The bill is so framed that any user who dispenses with live musicians can also avoid payment to the author whose works are used.

The elimination of the provision for minimum damages, the exemption of performances for profit by means of radio reception, and the exemption of all mechanical performances where no admission fee is charged-are all intended for the benefit of the proprietors of radio broadcasting stations, hotels, and motion-picture theaters.

ELIMINATION OF THE MINIMUM DAMAGE PROVISION

The existing law (sec. 25) provides that statutory damages for infringement shall not be less than $250. The Duffy bill eliminates this provision, and in its place, provides that the plaintiff may recover such damages "for all infringement by any one infringer up to the date of suit, as shall in the opinion of the court be sufficient to prevent their operation as a license to infringe, and as shall be just, proper, and adequate, in view of the circumstances of the case" (bill p. 17, lines 17-24).

This would introduce chaos into copyright cases. No two courts would agree upon the amount that must be awarded as a sufficient sum to prevent the recovery from operating as a license to infringe. There is no indication of what "circumstances" must be taken into consideration by the court.
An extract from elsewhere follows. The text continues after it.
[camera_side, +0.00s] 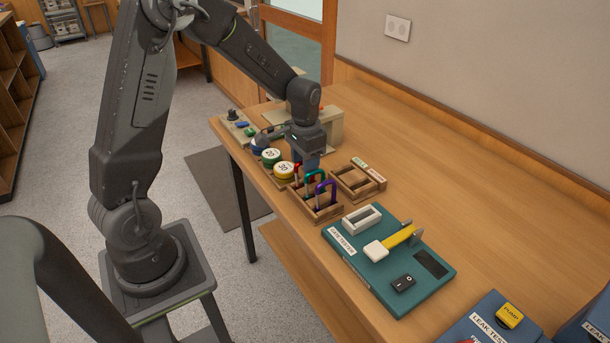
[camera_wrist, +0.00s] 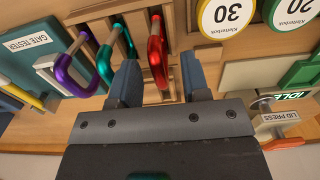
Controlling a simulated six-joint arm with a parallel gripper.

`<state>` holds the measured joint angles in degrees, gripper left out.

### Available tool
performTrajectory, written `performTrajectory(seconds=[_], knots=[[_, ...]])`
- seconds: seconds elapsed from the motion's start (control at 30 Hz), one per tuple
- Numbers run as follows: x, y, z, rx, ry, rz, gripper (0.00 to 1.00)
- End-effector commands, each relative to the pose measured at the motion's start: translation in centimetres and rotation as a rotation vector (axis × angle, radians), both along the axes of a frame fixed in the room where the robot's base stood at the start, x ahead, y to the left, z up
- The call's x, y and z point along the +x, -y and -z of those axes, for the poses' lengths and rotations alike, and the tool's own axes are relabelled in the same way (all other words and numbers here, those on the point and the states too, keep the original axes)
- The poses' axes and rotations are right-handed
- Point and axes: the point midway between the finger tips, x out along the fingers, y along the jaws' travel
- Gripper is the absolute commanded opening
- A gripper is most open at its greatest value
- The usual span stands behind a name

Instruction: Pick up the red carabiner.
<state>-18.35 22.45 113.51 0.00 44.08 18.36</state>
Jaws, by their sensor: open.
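The red carabiner (camera_wrist: 157,52) stands upright in a slot of a wooden rack (camera_wrist: 178,15). In the wrist view it lies between the two blue fingers of my gripper (camera_wrist: 159,78), which is open with a gap on each side of it. A green carabiner (camera_wrist: 105,54) and a purple carabiner (camera_wrist: 76,66) stand in the same rack to its left. In the side view my gripper (camera_side: 309,163) points down over the rack's far end. The red carabiner (camera_side: 297,172) is partly hidden there; the green (camera_side: 310,178) and purple (camera_side: 326,188) ones show more clearly.
Round tins marked 30 (camera_side: 284,170) and 20 (camera_side: 271,156) sit close beside the rack. An empty wooden tray (camera_side: 359,181) lies to its right. A teal gate tester (camera_side: 350,262) stands in front. The table's right back area is clear.

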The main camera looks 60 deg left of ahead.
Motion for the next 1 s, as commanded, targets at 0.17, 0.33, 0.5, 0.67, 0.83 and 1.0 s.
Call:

This amendment would seriously limit the rights of authors in cases of infringement. By taking away the minimum damage provision, it would make it virtually impossible for any author to sue for the infringement of a copyright because the probability of recovering only nominal damages would make it economically unprofitable to engage an attorney and defray the expense of a copyright suit in the Federal courts.

The present copyright law allows the plaintiff to recover a minimum of $250 for every infringing performance for profit of a musical composition. The right of a copyright owner to this recovery was established by the United States Supreme Court in the case of Westerman v. Dispatch Co., 249 U. S. 100, and was recently reiterated in the case of Lutz v. Buck, 40 Fed. (2d) 501 (C. C. A. 5, 1930) cert. den. 282 U. S. 880.

In the bill prepared by the State Department, it was proposed to leave in a minimum damage provision but to cut down the amount from $250 to $100. The explanatory comment issued by the State Department was as follows:

"Another feature of the amendatory provisions is the reduction of minimum damages from $250 to $100, and, in the case of photographs, from $50 to $10. These limitations were strongly contended for at hearings on various bills for revision of the copyright law during a number of years past.”

The bill as reported by the Senate committee contains no minimum.

Although it is true that would-be infringers strongly contended for a reduction. of the minimum damage provision at hearings for proposed bills, such reduction was also vigorously opposed.

The elimination of the provision for minimum damages was secured by Mr. Harry P. Somerville, chairman of the American Hotel Association Legislative Committee. The New York Hotel Review (Aug. 10, 1935) and the New York City Hotel Gazette (Aug. 17, 1935) both state:

"The changes which Mr. Somerville succeeded in incorporating in the new bill were the elimination of the arbitrary minimum $250 fine, so that minimum amount of damage will be left to the discretion of the court, and the exemption of radio from copyright exactions."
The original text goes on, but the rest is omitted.